Exactly the lines from the one containing "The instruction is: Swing" through the one containing "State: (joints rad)" must be returned; include both ends and nothing else.

————

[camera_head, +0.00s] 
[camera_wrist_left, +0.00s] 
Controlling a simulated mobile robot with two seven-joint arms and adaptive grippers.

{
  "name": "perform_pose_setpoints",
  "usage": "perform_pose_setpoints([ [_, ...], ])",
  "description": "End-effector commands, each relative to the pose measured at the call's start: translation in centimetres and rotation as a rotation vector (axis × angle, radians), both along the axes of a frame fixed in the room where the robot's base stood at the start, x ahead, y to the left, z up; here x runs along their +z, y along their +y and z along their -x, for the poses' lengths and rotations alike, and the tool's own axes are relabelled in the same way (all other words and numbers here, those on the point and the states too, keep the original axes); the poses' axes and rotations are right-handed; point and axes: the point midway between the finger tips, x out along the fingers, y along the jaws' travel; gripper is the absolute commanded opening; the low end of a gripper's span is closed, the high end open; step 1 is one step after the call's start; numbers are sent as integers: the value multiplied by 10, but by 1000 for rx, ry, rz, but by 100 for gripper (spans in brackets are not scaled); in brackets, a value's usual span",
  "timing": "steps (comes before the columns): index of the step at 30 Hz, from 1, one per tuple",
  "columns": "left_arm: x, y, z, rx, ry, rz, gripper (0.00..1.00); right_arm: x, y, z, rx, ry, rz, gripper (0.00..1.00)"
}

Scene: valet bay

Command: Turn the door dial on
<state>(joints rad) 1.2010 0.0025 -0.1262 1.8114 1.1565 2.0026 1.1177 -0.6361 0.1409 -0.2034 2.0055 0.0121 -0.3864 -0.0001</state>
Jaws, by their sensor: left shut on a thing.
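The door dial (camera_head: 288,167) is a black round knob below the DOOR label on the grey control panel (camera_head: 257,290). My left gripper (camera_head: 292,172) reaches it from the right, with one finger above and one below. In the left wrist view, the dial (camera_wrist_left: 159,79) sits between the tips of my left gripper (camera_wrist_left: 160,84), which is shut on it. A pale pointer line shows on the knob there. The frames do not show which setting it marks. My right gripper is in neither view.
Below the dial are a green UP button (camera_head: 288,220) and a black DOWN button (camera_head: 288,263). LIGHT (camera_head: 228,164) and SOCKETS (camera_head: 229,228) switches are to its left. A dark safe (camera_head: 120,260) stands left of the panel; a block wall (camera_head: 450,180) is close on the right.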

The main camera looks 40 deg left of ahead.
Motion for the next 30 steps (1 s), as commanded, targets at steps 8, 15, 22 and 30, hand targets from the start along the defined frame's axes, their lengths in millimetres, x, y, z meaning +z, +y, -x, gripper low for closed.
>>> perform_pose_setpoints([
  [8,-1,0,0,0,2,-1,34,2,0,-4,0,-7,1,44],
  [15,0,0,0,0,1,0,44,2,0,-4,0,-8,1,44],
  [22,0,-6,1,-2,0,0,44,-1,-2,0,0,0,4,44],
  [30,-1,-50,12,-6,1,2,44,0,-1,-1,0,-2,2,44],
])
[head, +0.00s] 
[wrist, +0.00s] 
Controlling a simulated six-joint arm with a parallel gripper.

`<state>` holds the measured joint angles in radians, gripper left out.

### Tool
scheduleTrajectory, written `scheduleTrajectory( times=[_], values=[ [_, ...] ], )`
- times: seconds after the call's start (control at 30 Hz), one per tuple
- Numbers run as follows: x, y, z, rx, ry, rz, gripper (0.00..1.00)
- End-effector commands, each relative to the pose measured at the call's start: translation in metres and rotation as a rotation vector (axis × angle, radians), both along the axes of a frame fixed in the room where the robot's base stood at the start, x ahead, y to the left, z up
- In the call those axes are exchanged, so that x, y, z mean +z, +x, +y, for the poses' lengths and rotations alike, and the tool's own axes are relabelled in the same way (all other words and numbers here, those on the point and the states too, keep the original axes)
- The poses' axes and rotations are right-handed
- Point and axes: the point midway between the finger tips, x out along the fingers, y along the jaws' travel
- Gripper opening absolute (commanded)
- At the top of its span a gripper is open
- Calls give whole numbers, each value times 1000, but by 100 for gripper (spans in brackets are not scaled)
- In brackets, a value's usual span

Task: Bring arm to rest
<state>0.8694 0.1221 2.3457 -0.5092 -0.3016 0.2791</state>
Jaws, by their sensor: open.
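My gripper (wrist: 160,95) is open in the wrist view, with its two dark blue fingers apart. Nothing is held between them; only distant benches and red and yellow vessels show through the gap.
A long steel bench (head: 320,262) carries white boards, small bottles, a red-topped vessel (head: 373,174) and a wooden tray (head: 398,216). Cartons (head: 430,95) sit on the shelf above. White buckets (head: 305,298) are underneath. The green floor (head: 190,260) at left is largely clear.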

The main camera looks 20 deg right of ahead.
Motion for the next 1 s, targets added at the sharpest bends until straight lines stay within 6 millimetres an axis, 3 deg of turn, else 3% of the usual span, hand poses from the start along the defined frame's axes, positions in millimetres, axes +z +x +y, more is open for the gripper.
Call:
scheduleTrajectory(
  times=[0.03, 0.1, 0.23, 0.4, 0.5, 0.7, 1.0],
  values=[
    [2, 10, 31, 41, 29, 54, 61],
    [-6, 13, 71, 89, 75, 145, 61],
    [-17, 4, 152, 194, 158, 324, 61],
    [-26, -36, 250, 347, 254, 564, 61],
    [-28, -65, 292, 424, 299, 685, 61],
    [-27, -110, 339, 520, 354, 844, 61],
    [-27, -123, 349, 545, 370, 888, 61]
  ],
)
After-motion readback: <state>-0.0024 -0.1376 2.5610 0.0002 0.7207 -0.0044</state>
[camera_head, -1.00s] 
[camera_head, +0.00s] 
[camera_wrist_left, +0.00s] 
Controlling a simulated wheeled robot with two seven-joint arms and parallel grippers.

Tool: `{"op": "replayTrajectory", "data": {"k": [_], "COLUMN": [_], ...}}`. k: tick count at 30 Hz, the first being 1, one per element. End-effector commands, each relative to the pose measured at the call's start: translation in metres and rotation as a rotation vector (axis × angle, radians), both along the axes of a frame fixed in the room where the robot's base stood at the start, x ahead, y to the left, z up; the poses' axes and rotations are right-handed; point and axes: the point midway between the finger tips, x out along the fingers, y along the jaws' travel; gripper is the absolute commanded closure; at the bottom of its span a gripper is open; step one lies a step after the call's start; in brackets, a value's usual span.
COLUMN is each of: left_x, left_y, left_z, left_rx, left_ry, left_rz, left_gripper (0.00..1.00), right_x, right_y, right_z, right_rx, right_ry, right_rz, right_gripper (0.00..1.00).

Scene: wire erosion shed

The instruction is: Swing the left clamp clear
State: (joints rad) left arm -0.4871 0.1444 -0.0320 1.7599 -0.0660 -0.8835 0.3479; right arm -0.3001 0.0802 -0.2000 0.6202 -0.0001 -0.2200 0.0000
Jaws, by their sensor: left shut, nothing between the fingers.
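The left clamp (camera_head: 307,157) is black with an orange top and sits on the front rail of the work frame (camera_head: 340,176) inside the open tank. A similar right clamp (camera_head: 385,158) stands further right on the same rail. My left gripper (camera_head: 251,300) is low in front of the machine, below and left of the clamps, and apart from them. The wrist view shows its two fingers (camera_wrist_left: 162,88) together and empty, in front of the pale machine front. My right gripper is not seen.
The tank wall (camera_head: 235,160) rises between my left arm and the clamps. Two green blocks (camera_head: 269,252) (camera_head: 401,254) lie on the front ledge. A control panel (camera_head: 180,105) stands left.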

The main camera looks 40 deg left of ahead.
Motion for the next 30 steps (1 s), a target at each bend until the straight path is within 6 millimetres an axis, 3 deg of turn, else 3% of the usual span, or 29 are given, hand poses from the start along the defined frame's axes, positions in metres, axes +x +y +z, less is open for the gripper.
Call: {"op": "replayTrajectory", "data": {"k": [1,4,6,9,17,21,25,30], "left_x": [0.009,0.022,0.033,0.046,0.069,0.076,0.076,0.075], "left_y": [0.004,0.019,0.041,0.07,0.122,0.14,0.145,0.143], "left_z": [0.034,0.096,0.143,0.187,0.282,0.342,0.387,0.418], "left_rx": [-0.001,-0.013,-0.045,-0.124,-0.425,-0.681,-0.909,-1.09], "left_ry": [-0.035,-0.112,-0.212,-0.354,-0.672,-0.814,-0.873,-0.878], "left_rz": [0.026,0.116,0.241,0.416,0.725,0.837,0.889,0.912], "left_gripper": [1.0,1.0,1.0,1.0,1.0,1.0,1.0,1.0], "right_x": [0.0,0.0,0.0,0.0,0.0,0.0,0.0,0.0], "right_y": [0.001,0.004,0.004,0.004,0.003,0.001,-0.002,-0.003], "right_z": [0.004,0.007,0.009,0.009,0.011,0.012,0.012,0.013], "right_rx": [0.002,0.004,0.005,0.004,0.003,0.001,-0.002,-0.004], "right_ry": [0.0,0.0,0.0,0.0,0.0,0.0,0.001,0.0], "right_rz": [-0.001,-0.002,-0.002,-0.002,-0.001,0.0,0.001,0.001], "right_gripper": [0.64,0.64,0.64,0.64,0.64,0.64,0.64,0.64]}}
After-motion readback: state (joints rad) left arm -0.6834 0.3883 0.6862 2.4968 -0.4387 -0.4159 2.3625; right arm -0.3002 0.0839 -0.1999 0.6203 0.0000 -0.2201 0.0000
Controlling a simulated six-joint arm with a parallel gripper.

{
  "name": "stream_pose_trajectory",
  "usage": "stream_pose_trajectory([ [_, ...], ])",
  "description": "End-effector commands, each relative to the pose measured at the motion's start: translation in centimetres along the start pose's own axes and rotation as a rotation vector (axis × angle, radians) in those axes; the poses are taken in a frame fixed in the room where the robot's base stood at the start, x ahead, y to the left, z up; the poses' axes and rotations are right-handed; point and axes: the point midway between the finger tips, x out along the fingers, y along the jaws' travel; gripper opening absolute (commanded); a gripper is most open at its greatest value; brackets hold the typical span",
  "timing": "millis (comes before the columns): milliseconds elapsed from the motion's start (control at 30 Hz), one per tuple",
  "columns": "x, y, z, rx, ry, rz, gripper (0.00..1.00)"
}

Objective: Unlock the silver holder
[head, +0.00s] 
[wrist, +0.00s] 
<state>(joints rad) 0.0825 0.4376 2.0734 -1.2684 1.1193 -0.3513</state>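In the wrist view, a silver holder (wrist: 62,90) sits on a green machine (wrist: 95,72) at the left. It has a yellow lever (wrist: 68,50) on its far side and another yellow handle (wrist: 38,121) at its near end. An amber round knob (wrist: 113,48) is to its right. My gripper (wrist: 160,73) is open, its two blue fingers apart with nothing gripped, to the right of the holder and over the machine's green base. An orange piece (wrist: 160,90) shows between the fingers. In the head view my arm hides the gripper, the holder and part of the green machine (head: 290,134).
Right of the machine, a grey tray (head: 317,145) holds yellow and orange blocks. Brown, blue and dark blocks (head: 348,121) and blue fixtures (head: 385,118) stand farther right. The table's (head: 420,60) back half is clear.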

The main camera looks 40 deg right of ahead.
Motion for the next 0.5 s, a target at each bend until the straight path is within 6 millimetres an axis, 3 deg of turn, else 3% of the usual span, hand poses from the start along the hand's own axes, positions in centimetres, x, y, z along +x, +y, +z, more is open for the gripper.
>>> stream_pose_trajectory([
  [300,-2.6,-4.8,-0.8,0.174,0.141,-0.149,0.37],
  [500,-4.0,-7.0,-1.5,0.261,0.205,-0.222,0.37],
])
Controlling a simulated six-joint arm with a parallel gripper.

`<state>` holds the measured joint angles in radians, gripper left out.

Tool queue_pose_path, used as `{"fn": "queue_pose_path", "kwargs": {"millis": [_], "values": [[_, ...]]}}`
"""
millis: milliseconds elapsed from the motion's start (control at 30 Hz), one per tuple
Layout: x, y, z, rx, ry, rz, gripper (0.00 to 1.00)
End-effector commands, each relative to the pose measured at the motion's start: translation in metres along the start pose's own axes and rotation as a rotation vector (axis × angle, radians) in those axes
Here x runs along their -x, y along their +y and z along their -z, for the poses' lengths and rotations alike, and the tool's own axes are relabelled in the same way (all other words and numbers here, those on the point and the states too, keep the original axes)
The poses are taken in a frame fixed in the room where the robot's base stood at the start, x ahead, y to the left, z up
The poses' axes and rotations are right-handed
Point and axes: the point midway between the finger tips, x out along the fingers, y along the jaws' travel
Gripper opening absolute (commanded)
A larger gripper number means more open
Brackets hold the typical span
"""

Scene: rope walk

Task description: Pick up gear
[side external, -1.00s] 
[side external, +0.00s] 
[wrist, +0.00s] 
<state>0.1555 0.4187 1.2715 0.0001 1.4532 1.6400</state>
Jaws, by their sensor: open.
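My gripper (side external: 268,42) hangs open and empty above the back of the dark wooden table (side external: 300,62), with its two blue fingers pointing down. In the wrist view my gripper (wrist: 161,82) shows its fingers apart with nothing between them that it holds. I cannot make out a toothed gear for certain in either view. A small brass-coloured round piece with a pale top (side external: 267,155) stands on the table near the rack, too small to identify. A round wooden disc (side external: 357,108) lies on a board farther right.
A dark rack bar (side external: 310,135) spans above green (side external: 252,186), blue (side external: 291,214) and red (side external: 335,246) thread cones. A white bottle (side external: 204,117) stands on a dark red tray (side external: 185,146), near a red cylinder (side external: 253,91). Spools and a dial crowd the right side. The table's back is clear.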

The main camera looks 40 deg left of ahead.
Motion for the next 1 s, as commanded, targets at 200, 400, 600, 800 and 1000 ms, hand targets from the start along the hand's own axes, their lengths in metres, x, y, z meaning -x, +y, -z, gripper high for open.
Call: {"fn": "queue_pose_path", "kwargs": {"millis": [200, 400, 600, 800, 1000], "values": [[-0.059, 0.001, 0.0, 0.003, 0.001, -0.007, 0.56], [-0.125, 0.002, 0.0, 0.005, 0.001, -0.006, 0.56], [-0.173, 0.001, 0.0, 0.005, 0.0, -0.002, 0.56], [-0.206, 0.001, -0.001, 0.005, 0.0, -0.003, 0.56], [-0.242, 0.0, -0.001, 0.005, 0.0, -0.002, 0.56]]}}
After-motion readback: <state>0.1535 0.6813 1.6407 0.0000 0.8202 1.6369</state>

————

Full response:
The instruction is: Swing the left clamp clear
State: (joints rad) left arm -0.4871 0.1444 -0.0320 1.7599 -0.0660 -0.8835 0.3479; right arm -0.3001 0.0802 -0.2000 0.6202 -0.0001 -0.2200 0.0000

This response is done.